## Data provided
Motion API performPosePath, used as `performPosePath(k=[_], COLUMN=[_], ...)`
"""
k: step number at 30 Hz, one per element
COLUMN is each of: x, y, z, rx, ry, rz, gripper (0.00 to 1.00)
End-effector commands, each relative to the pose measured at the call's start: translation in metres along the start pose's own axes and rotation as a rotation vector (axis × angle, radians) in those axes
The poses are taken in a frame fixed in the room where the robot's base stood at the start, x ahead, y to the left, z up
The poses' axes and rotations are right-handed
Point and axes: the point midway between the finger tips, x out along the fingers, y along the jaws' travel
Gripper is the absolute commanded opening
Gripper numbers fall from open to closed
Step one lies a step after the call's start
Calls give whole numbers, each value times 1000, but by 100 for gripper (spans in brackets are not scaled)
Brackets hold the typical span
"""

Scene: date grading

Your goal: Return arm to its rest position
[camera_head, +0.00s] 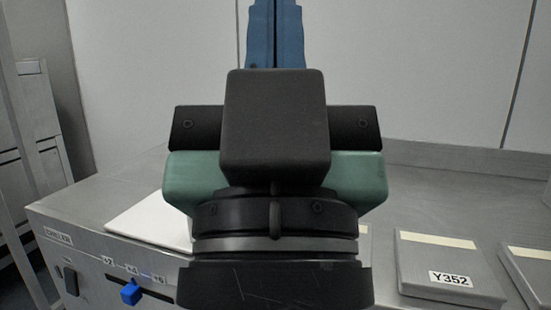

## Goal of the exercise
Quote everything in the listing above exactly; pictures are the only thing to omit.

## Answer for this exercise
Motion API performPosePath, used as `performPosePath(k=[_], COLUMN=[_], ...)`
"""
k: step number at 30 Hz, one per element
COLUMN is each of: x, y, z, rx, ry, rz, gripper (0.00 to 1.00)
End-effector commands, each relative to the pose measured at the call's start: translation in metres along the start pose's own axes and rotation as a rotation vector (axis × angle, radians) in those axes
The poses are taken in a frame fixed in the room where the robot's base stood at the start, x ahead, y to the left, z up
The poses' axes and rotations are right-handed
Point and axes: the point midway between the finger tips, x out along the fingers, y along the jaws' travel
Gripper is the absolute commanded opening
Gripper numbers fall from open to closed
Step one lies a step after the call's start
Calls give whole numbers, each value times 1000, but by 100 for gripper (spans in brackets are not scaled)
Brackets hold the typical span
"""

Scene: date grading

Your goal: Return arm to its rest position
[camera_head, +0.00s] 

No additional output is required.